Between Baskets, Hey Mom, Big Underwear, and the Dear Dad show, you’ve been very busy lately. What’s the current plan going forward?

I’m off for a bit now. But knowing myself, when I got up this morning the first thing I thought was, “What kinds of things can I do? What kinds of things can I do to settle myself down and not go right back to work?” Because I have a bunch of stuff I needed to do at home, and that was kind of related to work, but I had to remind myself the whole time that I wasn’t supposed to be working. I should just be like Christine was in Vegas and plop down on the bed and exclaim, “It’s a miracle! It’s a Vegas miracle!” That’s one of my favorite things that I ad-libbed.
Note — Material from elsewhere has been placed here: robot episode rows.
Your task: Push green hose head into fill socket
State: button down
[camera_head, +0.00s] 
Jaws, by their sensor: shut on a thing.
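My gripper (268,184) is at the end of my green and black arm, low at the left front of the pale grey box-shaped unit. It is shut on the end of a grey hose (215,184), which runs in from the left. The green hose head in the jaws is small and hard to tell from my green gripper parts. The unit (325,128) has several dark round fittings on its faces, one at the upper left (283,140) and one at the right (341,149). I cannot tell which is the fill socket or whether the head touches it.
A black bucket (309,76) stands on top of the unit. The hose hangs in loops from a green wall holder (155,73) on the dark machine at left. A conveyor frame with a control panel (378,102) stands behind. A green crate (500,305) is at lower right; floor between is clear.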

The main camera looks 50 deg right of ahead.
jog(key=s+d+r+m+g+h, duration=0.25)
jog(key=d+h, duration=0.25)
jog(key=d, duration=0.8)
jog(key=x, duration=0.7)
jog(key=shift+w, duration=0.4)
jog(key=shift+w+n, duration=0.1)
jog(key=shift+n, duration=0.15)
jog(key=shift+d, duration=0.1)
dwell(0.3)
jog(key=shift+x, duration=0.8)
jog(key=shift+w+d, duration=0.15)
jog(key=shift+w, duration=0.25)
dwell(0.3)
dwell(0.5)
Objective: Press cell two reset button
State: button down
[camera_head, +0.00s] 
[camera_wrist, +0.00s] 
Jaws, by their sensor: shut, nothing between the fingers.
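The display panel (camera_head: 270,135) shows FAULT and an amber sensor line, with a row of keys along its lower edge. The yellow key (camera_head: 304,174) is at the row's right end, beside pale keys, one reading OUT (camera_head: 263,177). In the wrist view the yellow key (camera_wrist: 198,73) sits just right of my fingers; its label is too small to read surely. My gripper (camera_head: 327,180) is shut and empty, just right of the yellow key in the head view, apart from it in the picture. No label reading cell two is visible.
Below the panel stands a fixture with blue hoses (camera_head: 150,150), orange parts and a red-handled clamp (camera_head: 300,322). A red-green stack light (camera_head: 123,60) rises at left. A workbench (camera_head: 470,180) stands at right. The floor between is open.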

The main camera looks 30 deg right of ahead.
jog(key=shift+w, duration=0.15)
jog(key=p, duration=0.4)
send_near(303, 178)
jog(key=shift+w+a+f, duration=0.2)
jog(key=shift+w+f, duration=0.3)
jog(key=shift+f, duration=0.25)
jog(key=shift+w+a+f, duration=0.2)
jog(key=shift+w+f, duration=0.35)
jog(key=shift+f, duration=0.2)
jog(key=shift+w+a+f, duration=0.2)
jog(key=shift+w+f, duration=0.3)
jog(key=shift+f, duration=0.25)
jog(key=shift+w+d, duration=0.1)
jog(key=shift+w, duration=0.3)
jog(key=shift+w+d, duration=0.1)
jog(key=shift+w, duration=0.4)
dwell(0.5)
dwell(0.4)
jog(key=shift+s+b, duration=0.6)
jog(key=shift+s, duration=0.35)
It was so much fun doing that.

I loved reading about your mother in Hey Mom, and adore Christine in Baskets, but I will always identify with her cartoon version in Life with Louie.

I don’t know if you realized this, but Edie McClurg did the voice of my mom in the cartoon. I was originally going to do the voice, because I do it in my act all the time, but Edie was so perfect. She seemed to have that Midwest sensibility in herself, and it was so good. It was good all the way around. I think that the difference now… Well, I’ll go back to age again. The character is mostly the same, but the main thing about all these different incarnations of my mother is the presentation. Christine is very different from the voice I do in my act, but she’s not cartoony. She’s a real person, and I didn’t really change my voice. But on some level I’m channeling my mom’s voice, because it’s got more lightness in it than my actual voice has. I think there’s truth in that.

Well we’re at the end, but thank you for doing this.

And thank you very much, Andrew. I put a lot of love into this book. I poured my heart out. Can I ask you something?

Please.

What did your parents say when you called them?

We try to chat every once in a while, so it didn’t seem out of place. But my mother answered the phone, and she’s no fool. She knew something was up.

Did she?

She did.

She picked right up on it.

Absolutely, but we ended up having a great chat.

Oh, that’s so great. I’m really glad. Please tell them I said hello when you talk to them again.